The next largest is a site in west-central Vinnytsia Oblast where 91 mass graves were discovered. Researchers said that 9,439 people were found shot at that site. In total, about 20,000 people were murdered by Soviet authorities in the region in 1937-1938.

More than 4,309 Polish citizens, of whom 3,809 were military officers and 500 civilians, were killed in March 1940 and buried in Kharkiv in what was then the rural town of Pyatykhatky. In the preceding two years, 2,746 Soviet citizens were killed and buried there.

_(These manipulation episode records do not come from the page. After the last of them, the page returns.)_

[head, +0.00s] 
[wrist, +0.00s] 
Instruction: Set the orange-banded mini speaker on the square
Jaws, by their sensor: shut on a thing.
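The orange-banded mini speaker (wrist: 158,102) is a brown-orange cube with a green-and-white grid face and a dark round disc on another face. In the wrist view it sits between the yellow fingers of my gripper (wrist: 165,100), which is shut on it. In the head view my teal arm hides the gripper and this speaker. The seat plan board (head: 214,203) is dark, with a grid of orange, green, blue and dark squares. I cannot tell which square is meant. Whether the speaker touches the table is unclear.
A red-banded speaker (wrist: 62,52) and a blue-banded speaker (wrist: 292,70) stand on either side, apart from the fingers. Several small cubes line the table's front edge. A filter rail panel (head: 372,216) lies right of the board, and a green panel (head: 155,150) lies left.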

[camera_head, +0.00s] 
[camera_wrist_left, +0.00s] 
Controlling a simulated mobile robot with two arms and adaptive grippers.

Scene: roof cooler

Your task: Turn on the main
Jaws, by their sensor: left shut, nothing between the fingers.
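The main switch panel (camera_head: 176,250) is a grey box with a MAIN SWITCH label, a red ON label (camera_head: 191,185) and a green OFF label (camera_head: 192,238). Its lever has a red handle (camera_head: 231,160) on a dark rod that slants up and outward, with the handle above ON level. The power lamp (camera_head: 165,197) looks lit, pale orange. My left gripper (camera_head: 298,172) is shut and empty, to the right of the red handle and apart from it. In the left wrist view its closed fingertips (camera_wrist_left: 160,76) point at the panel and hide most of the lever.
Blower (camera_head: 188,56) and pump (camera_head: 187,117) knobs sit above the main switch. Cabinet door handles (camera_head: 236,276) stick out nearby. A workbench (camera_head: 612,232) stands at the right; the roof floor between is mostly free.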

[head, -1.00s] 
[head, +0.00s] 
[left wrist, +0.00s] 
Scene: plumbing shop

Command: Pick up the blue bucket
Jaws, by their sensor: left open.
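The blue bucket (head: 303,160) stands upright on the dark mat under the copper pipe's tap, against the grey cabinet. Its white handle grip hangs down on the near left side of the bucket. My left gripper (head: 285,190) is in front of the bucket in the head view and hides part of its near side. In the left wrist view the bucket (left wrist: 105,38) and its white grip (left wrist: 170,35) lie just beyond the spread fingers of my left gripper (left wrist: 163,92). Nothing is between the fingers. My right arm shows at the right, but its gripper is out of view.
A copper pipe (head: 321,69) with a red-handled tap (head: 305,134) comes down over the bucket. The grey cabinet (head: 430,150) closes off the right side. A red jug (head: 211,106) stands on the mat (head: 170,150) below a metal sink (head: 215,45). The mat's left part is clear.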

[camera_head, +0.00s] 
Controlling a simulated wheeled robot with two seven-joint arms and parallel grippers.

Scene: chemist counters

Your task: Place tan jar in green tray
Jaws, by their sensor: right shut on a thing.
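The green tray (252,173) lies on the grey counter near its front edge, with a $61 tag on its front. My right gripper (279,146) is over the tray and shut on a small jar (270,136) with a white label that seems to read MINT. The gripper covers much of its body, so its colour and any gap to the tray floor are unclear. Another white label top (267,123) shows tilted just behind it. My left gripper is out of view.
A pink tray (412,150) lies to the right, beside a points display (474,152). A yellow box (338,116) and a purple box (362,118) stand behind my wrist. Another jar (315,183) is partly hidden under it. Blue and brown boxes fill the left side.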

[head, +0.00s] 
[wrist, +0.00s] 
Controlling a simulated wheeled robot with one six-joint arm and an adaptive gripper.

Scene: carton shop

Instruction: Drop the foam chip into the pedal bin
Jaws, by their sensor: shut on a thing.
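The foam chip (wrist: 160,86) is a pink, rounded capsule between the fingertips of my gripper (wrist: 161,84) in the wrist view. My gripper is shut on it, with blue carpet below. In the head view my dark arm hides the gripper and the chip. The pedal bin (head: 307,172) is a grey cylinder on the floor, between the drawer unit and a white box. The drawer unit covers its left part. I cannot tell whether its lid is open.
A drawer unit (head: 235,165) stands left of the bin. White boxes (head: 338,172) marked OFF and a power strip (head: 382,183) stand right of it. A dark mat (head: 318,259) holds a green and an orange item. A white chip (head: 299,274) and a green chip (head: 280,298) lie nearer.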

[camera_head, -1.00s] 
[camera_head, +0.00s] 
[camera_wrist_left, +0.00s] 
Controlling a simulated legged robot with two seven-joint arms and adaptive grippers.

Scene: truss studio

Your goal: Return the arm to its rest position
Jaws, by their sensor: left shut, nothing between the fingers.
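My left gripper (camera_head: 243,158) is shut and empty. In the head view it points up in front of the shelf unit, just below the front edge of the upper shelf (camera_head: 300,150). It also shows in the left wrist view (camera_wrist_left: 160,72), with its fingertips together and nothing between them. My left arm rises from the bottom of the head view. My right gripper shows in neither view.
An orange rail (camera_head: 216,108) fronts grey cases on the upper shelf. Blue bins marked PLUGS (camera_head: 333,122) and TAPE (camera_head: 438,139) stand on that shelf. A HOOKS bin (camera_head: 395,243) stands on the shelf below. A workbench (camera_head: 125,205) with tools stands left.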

The invading German army found an NKVD burial site of more than 500 people shot to death in Donetsk in the autumn of 1941. More than 2,000 people who were shot and killed in Luhansk in easternmost Ukraine were discovered in the early 1990s.

A mass grave with 200 bodies was found in central Poltava Oblast in the 1980s. More than 500 bodies from an NKVD prison were identified in western Ivano-Frankivsk Oblast.  Those individuals were shot in the summer of 1941.

In Lviv, in a prison that had been used by Poles, Germans and the Soviets, more than 1,000 victims were found.  They were shot in June 1941 when the Red Army invaded western Ukraine. In 1990, 486 human remains from the Soviet era were identified in Drohobych.

And in the central Cherkassy regional city of Uman, 1,402 people were murdered by the NKVD; their bodies were found buried in a mass grave.

Overall, the Gulag History Museum in Moscow said the number of people who perished under the Soviet regime was around 20 million, of whom more than 1 million were executed.